Five-channel video was made during Thomas’s residency at Giverny (photo by twi-ny/mdr)

“How to Organize a Room Around a Striking Piece of Art” continues at Lehmann Maupin’s Lower East Side gallery on Chrystie St. with four of Thomas’s 2011-12 interiors and landscapes, including “Monet’s Blue Foyer,” in addition to a five-channel video she made during her 2010 residency at Giverny. (Her wall mural “Le Jardin d’Eau de Monet” greets visitors to the Brooklyn Museum exhibition.) Thomas’s interiors and landscapes might be devoid of people, but they are no less thrilling, incorporating cubist elements, van Gogh, and Hockney in their inviting collages. One painting sits on an easel on the floor instead of hanging on the wall, as if it is an in-process oil painting of an unseen world outside the studio.

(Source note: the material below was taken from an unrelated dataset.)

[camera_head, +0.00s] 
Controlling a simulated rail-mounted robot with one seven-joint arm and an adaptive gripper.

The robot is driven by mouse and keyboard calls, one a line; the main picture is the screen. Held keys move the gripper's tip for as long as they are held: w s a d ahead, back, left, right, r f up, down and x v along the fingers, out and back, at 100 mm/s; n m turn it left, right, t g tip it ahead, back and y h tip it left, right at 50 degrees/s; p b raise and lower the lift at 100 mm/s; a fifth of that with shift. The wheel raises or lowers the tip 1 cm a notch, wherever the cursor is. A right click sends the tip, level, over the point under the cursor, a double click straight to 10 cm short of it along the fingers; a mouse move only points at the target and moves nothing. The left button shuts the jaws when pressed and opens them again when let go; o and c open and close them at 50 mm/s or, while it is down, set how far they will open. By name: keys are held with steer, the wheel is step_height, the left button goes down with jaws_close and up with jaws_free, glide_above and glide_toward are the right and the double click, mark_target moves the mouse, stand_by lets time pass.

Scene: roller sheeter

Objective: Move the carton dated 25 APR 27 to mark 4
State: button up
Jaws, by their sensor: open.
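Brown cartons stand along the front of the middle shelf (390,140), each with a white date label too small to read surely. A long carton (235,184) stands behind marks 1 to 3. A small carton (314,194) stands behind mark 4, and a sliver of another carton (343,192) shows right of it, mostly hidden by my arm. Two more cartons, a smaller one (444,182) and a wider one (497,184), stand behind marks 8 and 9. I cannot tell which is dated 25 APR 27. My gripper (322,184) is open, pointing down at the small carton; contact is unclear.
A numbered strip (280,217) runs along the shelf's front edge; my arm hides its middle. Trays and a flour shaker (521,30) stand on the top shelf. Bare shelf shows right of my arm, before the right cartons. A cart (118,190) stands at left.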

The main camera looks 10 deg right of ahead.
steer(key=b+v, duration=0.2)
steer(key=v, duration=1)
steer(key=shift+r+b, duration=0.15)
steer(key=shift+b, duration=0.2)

The final part of Thomas’s visual assault on New York City is a 120-foot vinyl mural that was commissioned for the new Barclays Center at the intersection of Flatbush and Atlantic Aves., in which Thomas combines a brownstone, the Brooklyn Bridge, and other highlights of the borough. Overall, Thomas’s work reveals an extremely talented, multifaceted artist who is able to look backward while reaching forward, a bold woman with a strong sense of self, honoring history while forging an exciting future.